An unusual 40 per cent spike in India’s gems and jewellery imports this fiscal, at a time when exports are flat, has set the alarm bells ringing in the policy circles.

The trend, which marks a contrast from the situation in 2016-17 and 2015-16, when the sector’s imports contracted by 4.9 per cent and 9.37 per cent, respectively, has led to speculation among analysts that there may be cases of capital flight happening through over-invoicing on these imports. The Indian Express has learnt that the Directorate General of Foreign Trade (DGFT) is studying these statistics in detail to prepare a report for commerce ministry.

According to an April 16 Credit Suisse report, “While gold imports volumes have moderated, imports of precious stones and pearls have not. As the latter are hard to value objectively, they hint at capital flight and are worryingly large now particularly given the drop in jewellery exports.” The total imports in gems and jewellery sector were valued at $74.61 billion in 2017-18, as compared with $53.73 billion of 2016-17. In 2015-16, the imports in gems and jewellery sector were $56.5 billion. A senior commerce ministry official, when asked about this surge in 2017-18 imports, said that the DGFT (Directorate General of Foreign Trade) has been asked to study this data and prepare and submit a report soon. “I can talk more when that report comes,” he added.

“Usually, there is a lag between the imports of precious stones getting translated into gems and jewellery exports. But, the increase in imports of semi-precious and precious stones should be either driven by increase in consumption or export demand,” D K Pant, chief economist, India Ratings said.

Retails sales reported by jewellery companies does not reflect the sharp surge in the import numbers. For April-December 2017-18, Thangamayil Jewellery Limited and Tribhovandas Bhimji Zaveri Limited showed a net sales growth of just 9.8 per cent and 0.4 per cent in April-December period of 2017-18, respectively. PC Jeweller Limited saw a net sales jump of 24.2 per cent in this nine-month period. Meanwhile, Rajesh Exports Limited, one of the largest gems and jewellery company that largely relies on export earnings, saw a decrease in net sales by 24.73 per cent in April to December, 2017-18.

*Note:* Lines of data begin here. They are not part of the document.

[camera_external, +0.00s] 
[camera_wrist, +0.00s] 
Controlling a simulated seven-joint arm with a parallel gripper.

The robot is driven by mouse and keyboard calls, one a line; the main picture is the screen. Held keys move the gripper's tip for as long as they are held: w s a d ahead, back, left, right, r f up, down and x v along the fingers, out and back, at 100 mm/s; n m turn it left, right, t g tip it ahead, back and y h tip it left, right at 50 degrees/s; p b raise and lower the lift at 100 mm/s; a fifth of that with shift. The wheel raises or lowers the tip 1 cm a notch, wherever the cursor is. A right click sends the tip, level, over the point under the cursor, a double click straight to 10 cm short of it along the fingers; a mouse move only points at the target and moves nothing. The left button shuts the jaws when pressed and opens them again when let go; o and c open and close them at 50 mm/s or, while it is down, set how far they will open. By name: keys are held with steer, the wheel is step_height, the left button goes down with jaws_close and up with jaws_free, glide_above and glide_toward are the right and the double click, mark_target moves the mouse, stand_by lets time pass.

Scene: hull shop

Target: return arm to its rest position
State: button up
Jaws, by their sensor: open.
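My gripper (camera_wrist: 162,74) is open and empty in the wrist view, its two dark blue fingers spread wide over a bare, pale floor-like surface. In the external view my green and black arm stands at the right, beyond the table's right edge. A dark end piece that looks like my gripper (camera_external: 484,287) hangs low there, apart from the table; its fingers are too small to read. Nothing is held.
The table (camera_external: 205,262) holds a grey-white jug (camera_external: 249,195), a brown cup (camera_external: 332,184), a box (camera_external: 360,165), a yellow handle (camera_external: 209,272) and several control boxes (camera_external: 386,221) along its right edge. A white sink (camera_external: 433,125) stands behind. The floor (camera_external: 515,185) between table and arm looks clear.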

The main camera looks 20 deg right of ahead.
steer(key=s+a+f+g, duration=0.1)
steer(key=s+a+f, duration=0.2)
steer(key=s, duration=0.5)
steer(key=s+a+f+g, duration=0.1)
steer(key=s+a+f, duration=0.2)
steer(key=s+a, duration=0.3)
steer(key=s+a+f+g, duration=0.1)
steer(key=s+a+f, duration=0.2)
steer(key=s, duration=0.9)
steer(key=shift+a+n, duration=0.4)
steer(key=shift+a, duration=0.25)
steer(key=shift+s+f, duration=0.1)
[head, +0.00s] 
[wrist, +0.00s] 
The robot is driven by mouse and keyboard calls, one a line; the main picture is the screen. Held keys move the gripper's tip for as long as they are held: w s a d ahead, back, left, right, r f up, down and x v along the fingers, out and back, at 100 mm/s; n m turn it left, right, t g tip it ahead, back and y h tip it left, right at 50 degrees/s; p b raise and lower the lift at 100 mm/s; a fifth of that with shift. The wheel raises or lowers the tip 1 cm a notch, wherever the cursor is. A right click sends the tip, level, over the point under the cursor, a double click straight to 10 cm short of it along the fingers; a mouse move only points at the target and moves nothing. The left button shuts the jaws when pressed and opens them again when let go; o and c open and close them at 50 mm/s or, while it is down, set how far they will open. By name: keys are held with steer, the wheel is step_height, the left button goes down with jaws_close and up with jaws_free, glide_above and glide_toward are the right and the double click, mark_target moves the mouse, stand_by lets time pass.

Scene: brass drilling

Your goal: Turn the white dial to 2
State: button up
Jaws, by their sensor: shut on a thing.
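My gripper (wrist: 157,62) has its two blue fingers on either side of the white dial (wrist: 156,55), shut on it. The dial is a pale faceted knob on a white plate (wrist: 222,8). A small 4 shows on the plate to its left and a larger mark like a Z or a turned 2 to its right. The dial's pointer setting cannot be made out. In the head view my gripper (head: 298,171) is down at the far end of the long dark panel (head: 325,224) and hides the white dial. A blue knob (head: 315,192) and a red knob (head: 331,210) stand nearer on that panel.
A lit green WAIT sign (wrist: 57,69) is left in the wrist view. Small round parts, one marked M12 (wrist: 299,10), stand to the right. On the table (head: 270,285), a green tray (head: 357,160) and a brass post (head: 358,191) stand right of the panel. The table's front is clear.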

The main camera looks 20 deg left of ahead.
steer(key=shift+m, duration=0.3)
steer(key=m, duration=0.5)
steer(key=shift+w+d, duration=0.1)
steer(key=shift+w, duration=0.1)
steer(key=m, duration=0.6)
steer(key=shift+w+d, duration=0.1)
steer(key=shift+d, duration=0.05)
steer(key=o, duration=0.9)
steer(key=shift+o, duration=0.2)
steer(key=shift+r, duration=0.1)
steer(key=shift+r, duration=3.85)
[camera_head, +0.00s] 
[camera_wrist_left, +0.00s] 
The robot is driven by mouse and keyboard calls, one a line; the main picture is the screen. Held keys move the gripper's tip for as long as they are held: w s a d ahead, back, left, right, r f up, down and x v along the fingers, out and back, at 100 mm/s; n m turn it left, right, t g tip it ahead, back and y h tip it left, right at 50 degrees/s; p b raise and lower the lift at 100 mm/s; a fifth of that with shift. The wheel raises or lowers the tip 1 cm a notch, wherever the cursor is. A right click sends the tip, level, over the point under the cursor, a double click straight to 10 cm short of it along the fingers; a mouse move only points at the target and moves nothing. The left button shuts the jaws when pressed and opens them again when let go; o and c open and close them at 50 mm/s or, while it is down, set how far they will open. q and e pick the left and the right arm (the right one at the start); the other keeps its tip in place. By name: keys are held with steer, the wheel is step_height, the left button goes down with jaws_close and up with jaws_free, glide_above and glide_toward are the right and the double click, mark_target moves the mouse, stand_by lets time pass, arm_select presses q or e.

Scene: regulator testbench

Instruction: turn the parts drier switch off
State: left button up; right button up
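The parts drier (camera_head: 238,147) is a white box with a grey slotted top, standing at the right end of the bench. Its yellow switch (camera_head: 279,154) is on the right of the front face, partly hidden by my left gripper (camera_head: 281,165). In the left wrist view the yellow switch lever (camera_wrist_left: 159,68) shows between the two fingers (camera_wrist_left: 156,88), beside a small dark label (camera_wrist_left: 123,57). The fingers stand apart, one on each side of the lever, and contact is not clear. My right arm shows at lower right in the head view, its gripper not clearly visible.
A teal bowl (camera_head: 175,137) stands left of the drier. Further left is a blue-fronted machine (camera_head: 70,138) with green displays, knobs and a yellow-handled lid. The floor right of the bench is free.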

In response to specific queries, the Gem and Jewellery Export Promotion Council (GJEPC) told The Indian Express on Saturday that it is “still in process of analysing the data” and it would be able to provide “the desired information after few days”.

The Credit Suisse report had stated that the “March 2018 trade deficit widened $1.7 billion month-on-month and $3 billion year-on-year to $14 billion. Worryingly, jewellery/stones have driven a large part of this increase, hinting at capital flight.”